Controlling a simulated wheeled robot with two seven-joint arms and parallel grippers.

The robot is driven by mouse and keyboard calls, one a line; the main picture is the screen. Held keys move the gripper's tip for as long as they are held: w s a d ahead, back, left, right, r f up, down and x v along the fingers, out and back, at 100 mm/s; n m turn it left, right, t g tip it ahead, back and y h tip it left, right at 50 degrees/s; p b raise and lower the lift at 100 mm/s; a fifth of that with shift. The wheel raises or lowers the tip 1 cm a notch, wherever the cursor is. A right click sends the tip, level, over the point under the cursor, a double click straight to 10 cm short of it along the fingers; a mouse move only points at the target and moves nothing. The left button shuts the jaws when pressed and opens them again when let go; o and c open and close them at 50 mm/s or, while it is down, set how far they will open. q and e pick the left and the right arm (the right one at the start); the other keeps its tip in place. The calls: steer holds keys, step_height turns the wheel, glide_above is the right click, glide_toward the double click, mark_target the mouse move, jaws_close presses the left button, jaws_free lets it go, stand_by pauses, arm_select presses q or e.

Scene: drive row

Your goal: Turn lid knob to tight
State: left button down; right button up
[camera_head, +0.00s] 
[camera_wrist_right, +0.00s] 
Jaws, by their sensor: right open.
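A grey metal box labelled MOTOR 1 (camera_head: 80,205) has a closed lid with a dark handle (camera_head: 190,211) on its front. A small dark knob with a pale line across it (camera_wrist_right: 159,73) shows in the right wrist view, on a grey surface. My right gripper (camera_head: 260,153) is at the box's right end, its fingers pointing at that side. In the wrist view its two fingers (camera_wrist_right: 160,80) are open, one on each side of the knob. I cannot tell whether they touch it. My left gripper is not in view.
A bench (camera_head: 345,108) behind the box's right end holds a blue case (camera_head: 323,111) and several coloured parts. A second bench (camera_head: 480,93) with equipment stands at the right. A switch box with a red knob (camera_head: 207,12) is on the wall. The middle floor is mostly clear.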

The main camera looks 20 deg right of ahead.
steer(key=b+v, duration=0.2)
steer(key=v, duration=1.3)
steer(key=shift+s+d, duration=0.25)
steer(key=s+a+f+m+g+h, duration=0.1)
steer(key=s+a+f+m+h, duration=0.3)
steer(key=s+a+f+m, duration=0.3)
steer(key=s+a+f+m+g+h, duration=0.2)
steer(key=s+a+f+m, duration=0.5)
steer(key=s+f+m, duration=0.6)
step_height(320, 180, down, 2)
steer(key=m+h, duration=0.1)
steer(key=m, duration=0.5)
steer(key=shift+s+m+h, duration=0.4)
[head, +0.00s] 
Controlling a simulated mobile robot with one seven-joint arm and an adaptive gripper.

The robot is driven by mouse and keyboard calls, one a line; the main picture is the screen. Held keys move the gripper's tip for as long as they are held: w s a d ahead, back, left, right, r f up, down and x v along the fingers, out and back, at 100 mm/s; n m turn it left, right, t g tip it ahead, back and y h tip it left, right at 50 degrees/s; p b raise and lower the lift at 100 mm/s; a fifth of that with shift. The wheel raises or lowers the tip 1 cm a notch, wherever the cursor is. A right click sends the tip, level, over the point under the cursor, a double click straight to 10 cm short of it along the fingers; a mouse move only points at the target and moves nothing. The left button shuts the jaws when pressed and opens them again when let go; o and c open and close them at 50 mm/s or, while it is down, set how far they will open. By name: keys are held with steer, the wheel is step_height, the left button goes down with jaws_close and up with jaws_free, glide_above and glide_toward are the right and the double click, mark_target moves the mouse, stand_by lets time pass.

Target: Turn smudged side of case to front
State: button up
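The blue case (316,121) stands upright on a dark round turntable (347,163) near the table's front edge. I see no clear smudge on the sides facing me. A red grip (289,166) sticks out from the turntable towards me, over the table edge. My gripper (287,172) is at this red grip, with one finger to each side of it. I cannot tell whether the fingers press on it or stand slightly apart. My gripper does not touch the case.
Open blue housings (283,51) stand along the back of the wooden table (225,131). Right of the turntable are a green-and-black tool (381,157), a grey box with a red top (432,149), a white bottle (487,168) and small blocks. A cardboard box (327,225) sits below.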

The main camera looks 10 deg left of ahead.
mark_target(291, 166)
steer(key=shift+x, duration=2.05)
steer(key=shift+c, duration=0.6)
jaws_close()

-- -- --

Reproduce exactly the lines from the beginning of the entries above up to and including the line that contains "[camera_wrist_right, +0.00s]".

## SOLUTION TO THE PROBLEM
Controlling a simulated wheeled robot with two seven-joint arms and parallel grippers.

The robot is driven by mouse and keyboard calls, one a line; the main picture is the screen. Held keys move the gripper's tip for as long as they are held: w s a d ahead, back, left, right, r f up, down and x v along the fingers, out and back, at 100 mm/s; n m turn it left, right, t g tip it ahead, back and y h tip it left, right at 50 degrees/s; p b raise and lower the lift at 100 mm/s; a fifth of that with shift. The wheel raises or lowers the tip 1 cm a notch, wherever the cursor is. A right click sends the tip, level, over the point under the cursor, a double click straight to 10 cm short of it along the fingers; a mouse move only points at the target and moves nothing. The left button shuts the jaws when pressed and opens them again when let go; o and c open and close them at 50 mm/s or, while it is down, set how far they will open. q and e pick the left and the right arm (the right one at the start); the other keeps its tip in place. The calls: steer holds keys, step_height turns the wheel, glide_above is the right click, glide_toward the double click, mark_target the mouse move, jaws_close presses the left button, jaws_free lets it go, stand_by pauses, arm_select presses q or e.

Scene: drive row

Your goal: Turn lid knob to tight
State: left button down; right button up
[camera_head, +0.00s] 
[camera_wrist_right, +0.00s] 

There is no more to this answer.